• Ahson Wali

An overview of Texas criminal law

Texas divides criminal offenses into several categories. Felonies are the most serious and can range from crimes punishable by death to crimes punishable by confinement in prison or jail. Misdemeanors are less severe than felonies but may also result in confinement to jail. Infractions are the least serious and are usually only punishable by a fine. Then there are juvenile criminal offenses that affect young people between the ages of 10-17 and can range in severity based on the charges, the age of the offender, and the offender's history.


Capital felonies, as mentioned above, are crimes punishable by death. They include crimes such as murder.

First degree felonies are punishable by life imprisonment, or 5 to 99 years in prison, depending on the type of charge.
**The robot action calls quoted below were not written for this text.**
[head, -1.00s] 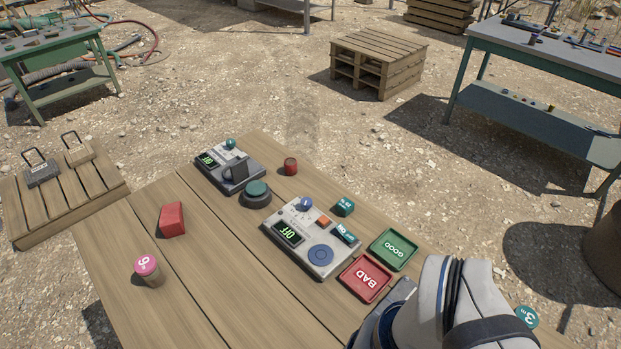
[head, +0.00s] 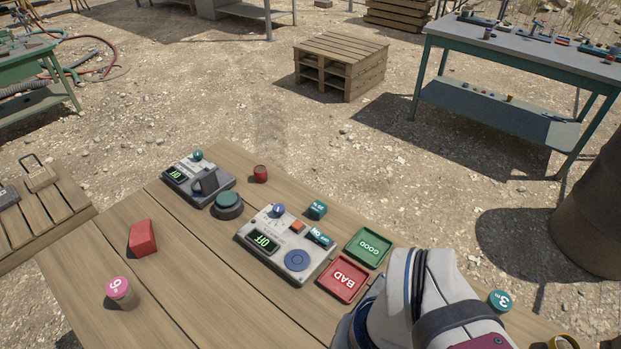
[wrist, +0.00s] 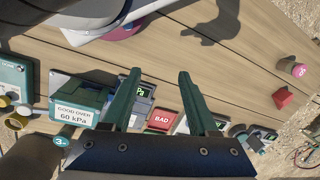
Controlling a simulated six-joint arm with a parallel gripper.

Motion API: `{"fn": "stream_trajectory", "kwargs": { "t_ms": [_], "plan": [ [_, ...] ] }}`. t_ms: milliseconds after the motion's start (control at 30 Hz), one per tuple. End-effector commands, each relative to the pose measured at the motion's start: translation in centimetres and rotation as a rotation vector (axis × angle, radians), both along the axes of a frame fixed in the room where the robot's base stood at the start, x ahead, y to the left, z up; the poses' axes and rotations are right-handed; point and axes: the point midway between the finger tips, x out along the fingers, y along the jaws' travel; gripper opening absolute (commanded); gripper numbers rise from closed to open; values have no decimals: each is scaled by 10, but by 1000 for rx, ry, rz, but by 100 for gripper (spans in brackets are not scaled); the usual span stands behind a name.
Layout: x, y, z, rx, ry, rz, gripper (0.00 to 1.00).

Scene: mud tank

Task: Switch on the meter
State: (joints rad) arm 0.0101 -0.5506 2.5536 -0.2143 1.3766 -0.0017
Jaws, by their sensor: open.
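A grey meter box (head: 285,243) sits on the wooden table in the head view. It has a display reading OFF, a blue knob (head: 278,210), an orange button (head: 298,227) and a round blue pad (head: 296,260). A second grey box (head: 197,182) behind it also has a lit display that seems to read OFF, with a teal knob and a dark handle-like part. My gripper (wrist: 158,74) is open and empty above the table in the wrist view. Its fingers do not show in the head view, where my arm covers the table's near right part.
A red BAD tray (head: 344,279) and a green GOOD tray (head: 368,247) lie right of the meter. A teal block (head: 317,210), a red block (head: 142,238), a pink-topped cylinder (head: 121,291) and a green button (head: 228,205) stand nearby. A GOOD OVER 60 kPa sign (wrist: 76,113) shows in the wrist view.

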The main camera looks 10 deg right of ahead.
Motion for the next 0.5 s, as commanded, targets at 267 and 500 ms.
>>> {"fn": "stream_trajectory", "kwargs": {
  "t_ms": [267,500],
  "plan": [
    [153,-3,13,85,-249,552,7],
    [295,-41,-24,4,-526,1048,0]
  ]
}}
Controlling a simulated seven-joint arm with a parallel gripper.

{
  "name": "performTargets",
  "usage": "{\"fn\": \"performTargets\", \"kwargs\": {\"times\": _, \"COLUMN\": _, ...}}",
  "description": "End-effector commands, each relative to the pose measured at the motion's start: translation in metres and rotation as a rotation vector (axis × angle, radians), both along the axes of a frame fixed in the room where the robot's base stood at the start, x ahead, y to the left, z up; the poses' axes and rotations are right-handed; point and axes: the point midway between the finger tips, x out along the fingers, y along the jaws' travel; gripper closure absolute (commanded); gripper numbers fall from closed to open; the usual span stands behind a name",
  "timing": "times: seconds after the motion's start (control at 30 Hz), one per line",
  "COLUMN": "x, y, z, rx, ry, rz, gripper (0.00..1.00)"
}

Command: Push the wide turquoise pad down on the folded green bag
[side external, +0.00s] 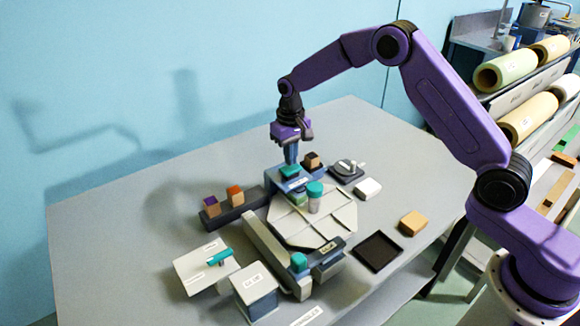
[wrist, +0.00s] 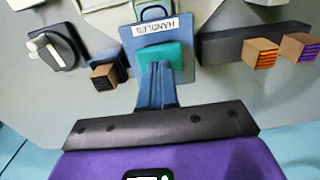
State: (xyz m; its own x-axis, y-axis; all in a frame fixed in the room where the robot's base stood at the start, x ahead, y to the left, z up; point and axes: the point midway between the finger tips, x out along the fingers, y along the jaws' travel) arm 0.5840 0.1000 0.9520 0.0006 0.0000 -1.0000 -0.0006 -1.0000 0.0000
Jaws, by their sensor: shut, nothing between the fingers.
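My gripper (side external: 291,161) is shut and empty, with its blue fingers pointing down. Its tips are at or just above a wide turquoise pad (side external: 290,171) on top of a blue station; I cannot tell whether they touch. A small greenish piece (side external: 298,198) shows in front of the blue station and may be the folded green bag. It is too small to be sure, and I cannot make out any bag under the pad.
A turquoise-capped cylinder (side external: 314,198) stands on the pale plate (side external: 325,228). A rack with purple and orange-topped blocks (side external: 235,207) is left; a dark dial (side external: 346,169) and white block (side external: 368,188) are right. A black tray (side external: 377,251) and tan block (side external: 412,223) lie nearer.

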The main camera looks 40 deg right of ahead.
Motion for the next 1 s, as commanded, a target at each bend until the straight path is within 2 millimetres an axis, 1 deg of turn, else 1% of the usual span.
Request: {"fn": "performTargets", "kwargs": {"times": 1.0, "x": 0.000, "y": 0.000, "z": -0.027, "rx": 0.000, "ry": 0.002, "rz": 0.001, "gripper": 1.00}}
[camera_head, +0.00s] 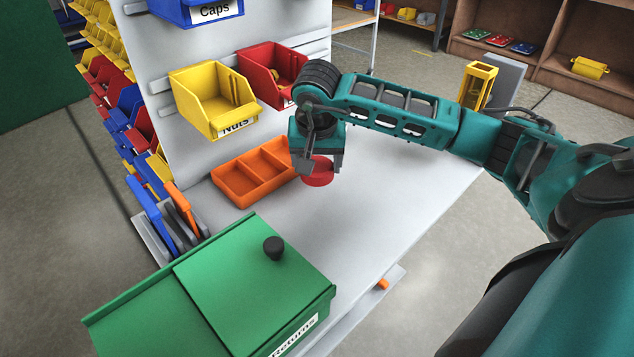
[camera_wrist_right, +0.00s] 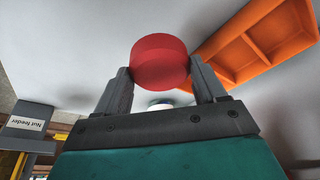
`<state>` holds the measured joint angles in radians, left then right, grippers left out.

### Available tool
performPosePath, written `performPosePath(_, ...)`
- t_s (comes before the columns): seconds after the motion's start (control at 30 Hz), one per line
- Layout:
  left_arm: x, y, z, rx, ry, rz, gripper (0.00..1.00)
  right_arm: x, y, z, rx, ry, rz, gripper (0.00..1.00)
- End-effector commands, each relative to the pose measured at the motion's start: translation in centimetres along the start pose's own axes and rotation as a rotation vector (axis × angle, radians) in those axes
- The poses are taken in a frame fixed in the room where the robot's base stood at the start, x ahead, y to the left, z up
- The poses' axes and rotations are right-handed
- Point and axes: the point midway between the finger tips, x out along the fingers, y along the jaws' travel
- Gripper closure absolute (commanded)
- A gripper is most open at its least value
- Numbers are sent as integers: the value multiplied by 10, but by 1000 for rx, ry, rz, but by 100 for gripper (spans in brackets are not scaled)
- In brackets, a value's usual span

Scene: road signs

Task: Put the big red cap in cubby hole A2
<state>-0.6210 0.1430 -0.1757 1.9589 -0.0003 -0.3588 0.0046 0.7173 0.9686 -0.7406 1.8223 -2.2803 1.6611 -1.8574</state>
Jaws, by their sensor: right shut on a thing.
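The big red cap (camera_head: 318,172) is a short red cylinder between the fingers of my right gripper (camera_head: 318,162), over the white table, just right of the orange divided tray. In the right wrist view the red cap (camera_wrist_right: 160,62) sits between the two grey fingertips of my right gripper (camera_wrist_right: 160,82), which is shut on it. I cannot tell whether the cap touches the table. No cubby hole labelled A2 can be read in either view. My left gripper is not in view.
An orange tray (camera_head: 252,172) with compartments lies beside my right gripper. Yellow (camera_head: 213,104) and red (camera_head: 268,75) bins hang on the back panel. A green lidded Returns box (camera_head: 250,275) stands in front. The table's right part (camera_head: 400,185) is clear. Shelves (camera_head: 545,45) stand at the far right.

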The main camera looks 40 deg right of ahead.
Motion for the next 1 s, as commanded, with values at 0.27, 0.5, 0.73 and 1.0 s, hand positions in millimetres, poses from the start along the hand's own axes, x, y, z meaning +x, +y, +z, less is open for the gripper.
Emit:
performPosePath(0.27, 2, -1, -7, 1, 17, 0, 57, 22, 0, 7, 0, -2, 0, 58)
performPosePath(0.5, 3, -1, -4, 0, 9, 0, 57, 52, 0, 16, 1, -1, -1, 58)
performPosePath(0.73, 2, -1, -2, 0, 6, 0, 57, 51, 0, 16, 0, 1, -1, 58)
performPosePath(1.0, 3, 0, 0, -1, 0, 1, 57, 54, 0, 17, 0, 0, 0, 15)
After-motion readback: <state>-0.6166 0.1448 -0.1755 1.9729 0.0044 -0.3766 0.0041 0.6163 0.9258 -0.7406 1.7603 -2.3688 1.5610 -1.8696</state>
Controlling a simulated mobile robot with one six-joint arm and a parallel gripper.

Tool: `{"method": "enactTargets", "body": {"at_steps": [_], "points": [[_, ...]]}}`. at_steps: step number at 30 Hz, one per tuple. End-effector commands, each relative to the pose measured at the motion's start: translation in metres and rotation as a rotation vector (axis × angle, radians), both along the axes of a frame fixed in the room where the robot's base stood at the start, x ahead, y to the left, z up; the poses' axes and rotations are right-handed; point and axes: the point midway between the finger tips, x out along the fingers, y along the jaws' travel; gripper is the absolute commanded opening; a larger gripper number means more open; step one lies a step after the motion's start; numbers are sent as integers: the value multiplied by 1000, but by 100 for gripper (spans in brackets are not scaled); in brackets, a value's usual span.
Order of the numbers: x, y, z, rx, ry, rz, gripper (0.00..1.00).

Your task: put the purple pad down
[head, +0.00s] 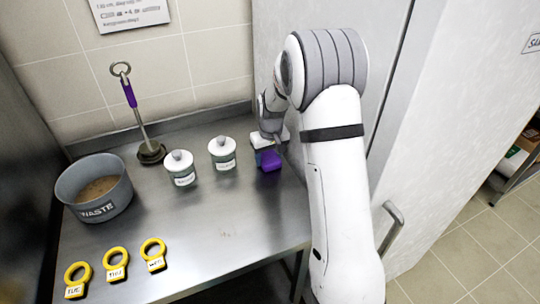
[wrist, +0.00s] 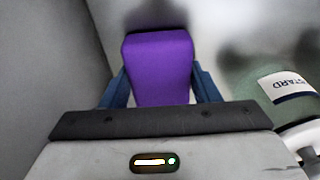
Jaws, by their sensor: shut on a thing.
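The purple pad (head: 269,160) is at the right end of the steel counter, next to the cabinet side. In the wrist view the purple pad (wrist: 160,68) sits between the two blue fingers of my gripper (wrist: 161,88), which is shut on it. I cannot tell whether the pad touches the counter.
Two lidded jars, one (head: 222,153) near the pad and one (head: 181,168) further left, stand on the counter (head: 225,225). A waste bowl (head: 95,190), a purple-handled tool (head: 138,115) and several yellow ring tags (head: 115,264) are further left. The counter's front middle is clear.

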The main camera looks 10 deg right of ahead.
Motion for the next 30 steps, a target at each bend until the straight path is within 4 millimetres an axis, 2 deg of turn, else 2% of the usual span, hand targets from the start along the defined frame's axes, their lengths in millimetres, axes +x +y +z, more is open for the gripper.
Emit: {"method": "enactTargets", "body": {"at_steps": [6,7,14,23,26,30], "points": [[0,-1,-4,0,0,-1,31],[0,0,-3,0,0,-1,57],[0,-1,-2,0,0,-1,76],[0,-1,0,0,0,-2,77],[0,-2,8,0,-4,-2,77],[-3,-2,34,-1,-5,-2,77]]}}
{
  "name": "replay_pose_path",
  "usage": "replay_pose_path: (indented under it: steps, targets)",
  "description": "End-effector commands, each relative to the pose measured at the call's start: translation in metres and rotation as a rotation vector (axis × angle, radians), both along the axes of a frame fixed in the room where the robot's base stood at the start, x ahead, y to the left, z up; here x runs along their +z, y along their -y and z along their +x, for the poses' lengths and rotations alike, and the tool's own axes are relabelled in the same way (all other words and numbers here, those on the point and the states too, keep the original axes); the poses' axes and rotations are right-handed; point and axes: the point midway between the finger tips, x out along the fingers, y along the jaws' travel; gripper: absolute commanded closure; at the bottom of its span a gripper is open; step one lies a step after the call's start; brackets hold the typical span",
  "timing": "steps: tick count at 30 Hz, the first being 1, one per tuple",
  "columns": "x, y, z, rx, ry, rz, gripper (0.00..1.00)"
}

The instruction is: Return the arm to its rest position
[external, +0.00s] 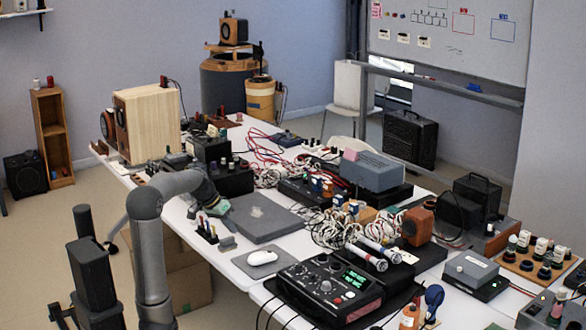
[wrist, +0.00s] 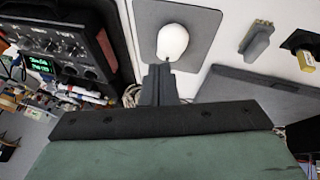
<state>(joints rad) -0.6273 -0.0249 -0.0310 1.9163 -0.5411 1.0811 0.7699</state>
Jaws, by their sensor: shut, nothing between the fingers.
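My grey arm rises at the left side of the white table and bends over its edge in the external view. My gripper (external: 216,206) is over the left part of the table, near a flat dark grey slab (external: 272,224). In the wrist view my gripper (wrist: 159,75) shows two dark fingers closed together with nothing between them. The fingers overlap the lower edge of the white mouse (wrist: 172,42) in that picture; I cannot tell the height gap. The mouse (external: 262,258) lies on a grey pad (external: 246,270).
A mixer with a green display (external: 330,288) stands at the table's front. A wooden speaker (external: 148,122) stands at the far left end. Tangled cables (external: 345,228) and several devices crowd the middle and right. A small stand of pens (external: 206,230) is close to my gripper.

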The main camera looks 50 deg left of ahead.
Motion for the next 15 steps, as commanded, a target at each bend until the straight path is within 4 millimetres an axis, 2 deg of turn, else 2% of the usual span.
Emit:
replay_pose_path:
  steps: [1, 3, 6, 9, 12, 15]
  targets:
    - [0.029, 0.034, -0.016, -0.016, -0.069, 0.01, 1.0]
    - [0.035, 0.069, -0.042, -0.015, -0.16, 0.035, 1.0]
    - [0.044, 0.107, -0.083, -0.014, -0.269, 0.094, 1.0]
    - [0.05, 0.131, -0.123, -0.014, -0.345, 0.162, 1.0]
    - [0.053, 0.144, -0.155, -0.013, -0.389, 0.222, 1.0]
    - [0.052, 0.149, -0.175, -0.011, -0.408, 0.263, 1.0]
A first degree felony can also result in a fine up to $10,000.


Second degree felonies are punishable by a sentence ranging from 2 to 20 years in prison and a fine up to $10,000.


Penalties for a state jail felony range from 180 days to 2 years in a state jail as well as a fine of up to $10,000.


Misdemeanors are less serious than felonies but can still have a substantial impact on a person. Misdemeanors range from the most serious Class A to the least serious Class C.


A Class A misdemeanor carries up to one year in the county jail and a potential fine of up to $4,000.


A Class B misdemeanor carries up to up to 180 days jail and a potential fine of up to $2,000.

For a Class C misdemeanor there is no jail, but a fine of up to $500 may be imposed.


Infractions are the least severe offenses under Texas law. They do not carry jail time and are punishable with a fine in most instances. Infractions include traffic violations such as speeding.


Then there are juvenile offenses that can range in severity of consequences and punishment. A person between the ages of 10-17 may be charged with a juvenile criminal offense. A child between the age of 17 and 18 may be tried as a juvenile if it is found, or alleged, that the child engaged in delinquent conduct, or conduct indicating a need for supervision, as a result of acts committed before becoming 17 years of age.


In some instances, the prosecutor may choose to petition the juvenile court to waive its jurisdiction and try the child as an adult. A court can waive its jurisdiction and transfer the child to an adult criminal court if certain legal conditions exist.


Punishments for juvenile criminal offenses vary based upon the type of crime charged, the age of the offender, and the offender's past history. Generally, the types of punishments a juvenile may expect to receive include probation, deferred adjudication, and/or a commitment to incarceration with the Texas Youth Commission.


Since the purpose of the juvenile justice system in Texas is rehabilitation, it is usually better for the offender to be charged as a juvenile.